もし導入を考えている場合は、税理士や会計士などの専門家へ相談しつつすすめると確実です。
電子帳簿保存法のメリットやデメリットはこちらの記事でも詳しく紹介されているので併せて参考にして下さい。
領収書の原本保管を手軽に!電子化するための3つの注意点
注意点1.3ヶ月前までに申請を行う必要がある
制度やメリット・デメリットを知った上で、さっそく領収書の保管方法を電子化に切り替えたいと考える方も多いのではないでしょうか?電子化を行うにあたり必要な下準備がありますので注意点として紹介します。
まず、領収書保管の電子化をするには事前申請が必要となります。申請を行わない状態で、領収書の保管方法を電子化に切り替えて原本を捨ててしまわないよう注意しましょう。
では、どのような書類の提出が必要となるのか。国税庁のホームページから「国税関係帳簿の電磁的記録等による保存等の承認申請書」がダウンロードできます。こちらを使って申請しましょう。
詳しい申請方法については、こちらの記事がとてもわかりやすいので参考にしてみてください。
注意点2.「タイムスタンプ」が必要
スキャンした領収書データはそのままでは使えません。領収書データに「タイムスタンプ」が必要である点に注意しましょう。
タイムスタンプとは認定事業者が領収書データに時刻認証を行うことです。認定業者はまだまだ少ないですが、現在ではクラウド精算システムにもタイムスタンプが実装されているものがあるため、領収書の保管を電子化する予定がある方は、システム選びの際に注目してください。
タイムスタンプの役割や発行方法、対応している精算システムについてはこちらの記事で詳しく紹介しています。
注意点3.改正前の領収書は原本保存が必要
申請書の提出やタイムスタンプの準備ができたら、申請日以降の領収書の保管を電子化に切り替えることができます。
ここで注意したいのが、申請以前の領収書についてです。申請日以降のものは電子データを保管すればよいのですが、申請日以前の領収書は原本を7年間保管することが義務付けられています。

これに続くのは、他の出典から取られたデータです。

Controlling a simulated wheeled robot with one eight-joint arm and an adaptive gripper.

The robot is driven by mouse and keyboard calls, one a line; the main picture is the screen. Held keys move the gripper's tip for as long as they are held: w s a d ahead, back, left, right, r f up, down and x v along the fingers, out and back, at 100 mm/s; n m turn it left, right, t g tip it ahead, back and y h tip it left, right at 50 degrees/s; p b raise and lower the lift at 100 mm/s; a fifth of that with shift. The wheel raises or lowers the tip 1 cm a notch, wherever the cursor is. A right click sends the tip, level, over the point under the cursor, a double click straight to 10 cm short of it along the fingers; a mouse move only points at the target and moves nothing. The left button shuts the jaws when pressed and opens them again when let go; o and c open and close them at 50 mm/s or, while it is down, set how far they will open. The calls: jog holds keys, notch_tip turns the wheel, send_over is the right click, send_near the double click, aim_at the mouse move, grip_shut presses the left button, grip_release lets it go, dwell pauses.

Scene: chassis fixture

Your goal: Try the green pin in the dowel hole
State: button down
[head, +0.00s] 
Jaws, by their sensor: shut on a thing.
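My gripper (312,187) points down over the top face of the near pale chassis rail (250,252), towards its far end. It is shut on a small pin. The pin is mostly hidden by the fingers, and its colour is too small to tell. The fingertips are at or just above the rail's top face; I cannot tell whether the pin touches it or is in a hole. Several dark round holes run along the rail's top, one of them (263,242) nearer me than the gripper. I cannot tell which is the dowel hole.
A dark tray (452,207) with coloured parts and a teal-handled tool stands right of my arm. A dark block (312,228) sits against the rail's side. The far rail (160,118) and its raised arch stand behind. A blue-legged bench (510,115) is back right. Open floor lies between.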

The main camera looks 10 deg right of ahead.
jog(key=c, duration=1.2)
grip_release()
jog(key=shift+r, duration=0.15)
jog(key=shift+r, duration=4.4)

また、申請後の領収書でも、電子化してすぐに処分すると経理処理に問題が生じることもあります。電子化した後の領収書の処分方法については、経理担当者に意見を聞いたり、会社のルールを確認して対応しましょう。
領収書を電子化するならレシートポストがオススメ!電子帳簿保存法の申請代行も!
領収書を電子化して管理するにはなんらかのシステムを提供する必要があります。
そこでオススメはレシートポストです。
レシートポストではスマホで領収書を撮影するだけで、金額や日付が自動入力されます。
そのため、電子化が達成できるばかりか、手動入力も必要なくなります。
もちろん電子帳簿保存法へ完全対応しています。また、専任のコンサルタントが電子帳簿保存法への申請サポートや申請書類作成の代行も行っております。
まとめ
領収書のコピーや電子データの取り扱いについて紹介しました。特に電子化については申請やタイムスタンプなど、事前準備を行った上で取り入れることが重要です。
コピーや電子データの領収書は、どうしても原本に比べて改ざんしやすくなってしまいます。電子化を取り入れる際には、正しい処理を行う事ができる社内ルールを提示するなど、環境を整えることも着手しましょう。
事前準備や注意点は多いですが、7年分の領収書が電子化されるのは非常に便利ですし、保管するための倉庫のスペースや資料整理のための人件費等が減る事は、結果的にコスト削減にもつながります。今回の記事を参考に、領収書保管の電子化も検討してみてください。